Jackson Hole, WY News

Forest school

Jed Bowerstock, 5, pulls his handcrafted boat by a string Aug. 1 during Forest Kindergarten summer camp at Rendezvous Park. The camp, modeled after European outdoor schooling, is held by Teton Science Schools for children ages 4 to 6.

Thanks to a $1 million grant, place-based education is taking off outside of the Tetons. 

Teton Science Schools, or TSS, announced Thursday that they were creating a national network of schools focused on place-based learning. The grant from Oakland, California based NewSchools Venture Fund to expand partnerships and initiatives in that vein really got the ball rolling. 

"Rural schools often have incredible community assets and dedicated staff, but also may struggle with poverty, economic challenges and access to the innovations and resources found in more densely populated areas," said Nate McClennen, the vice president of education and innovation. "The goal of the Place Network is to build an innovative and replicable K-12 model to help all rural schools accelerate in partnership together to reimagine their rural futures."

TSS is well known in these parts for both Journeys School, a pre-K-12 school in Jackson, and Teton Valley Community School, a K-8 project-based school in Victor, Idaho. The concept to create a network of similar schools came about through the operations of these schools, plus the graduate program, field education and professional development programs TSS also runs.

The organization has dabbled with taking the place-based educational model outside of the area in the past, like with online classes and curriculum offerings for students this spring.

Several schools are already in the network.
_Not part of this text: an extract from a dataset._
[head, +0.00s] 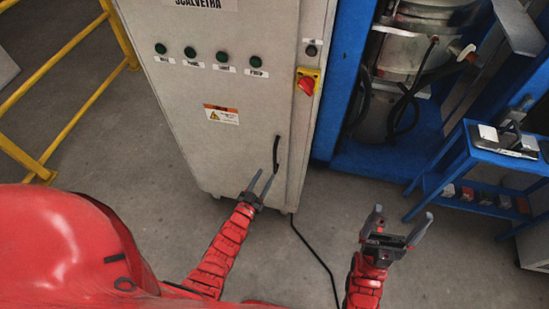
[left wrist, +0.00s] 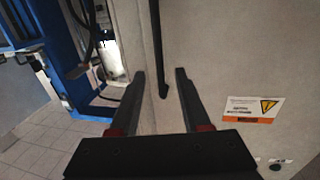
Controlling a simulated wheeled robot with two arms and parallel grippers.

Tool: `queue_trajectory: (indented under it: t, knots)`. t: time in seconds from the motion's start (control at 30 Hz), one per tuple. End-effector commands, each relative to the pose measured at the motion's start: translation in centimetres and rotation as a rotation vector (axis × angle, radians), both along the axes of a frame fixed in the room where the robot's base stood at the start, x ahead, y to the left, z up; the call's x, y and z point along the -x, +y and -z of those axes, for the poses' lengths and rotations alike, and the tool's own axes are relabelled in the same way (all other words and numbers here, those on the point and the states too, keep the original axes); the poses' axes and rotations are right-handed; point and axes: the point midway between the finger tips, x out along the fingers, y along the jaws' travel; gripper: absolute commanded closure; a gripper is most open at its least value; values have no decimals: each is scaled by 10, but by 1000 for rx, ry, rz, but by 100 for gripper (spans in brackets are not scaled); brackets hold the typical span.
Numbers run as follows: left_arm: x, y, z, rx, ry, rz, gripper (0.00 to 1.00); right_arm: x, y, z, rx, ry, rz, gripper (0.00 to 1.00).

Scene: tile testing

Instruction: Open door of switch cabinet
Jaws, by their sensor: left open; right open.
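The switch cabinet (head: 215,120) is a tall light-grey box with its door shut, standing in the upper middle of the head view. Its black handle (head: 276,153) is a vertical bar near the door's right edge. My right gripper (head: 402,222) is open and empty, right of the cabinet over the floor.
A red rotary switch (head: 307,81) on a yellow plate and green buttons (head: 190,52) are on the cabinet. A yellow railing (head: 75,90) stands left. A blue machine (head: 345,140) and a blue cart (head: 465,170) stand right. A black cable (head: 318,255) lies on the floor.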

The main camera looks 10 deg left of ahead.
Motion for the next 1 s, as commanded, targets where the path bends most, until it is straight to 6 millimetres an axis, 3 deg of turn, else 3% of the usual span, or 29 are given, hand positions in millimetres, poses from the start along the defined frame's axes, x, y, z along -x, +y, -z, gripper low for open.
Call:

They include Mountain River School in Vermont, University Charter School in Alabama, Koshkonong Trails School in Wisconsin, Swan Valley Elementary School District and Meadows Valley School District in Idaho and Leadership Preparatory Academy in Washington. 

Through partnerships like these, the goal is to improve academic outcomes, student engagement and community impact for students in remote communities. Over the next three to five years, Teton Science Schools hopes to grow the network to 50 schools, serving 10,000 students.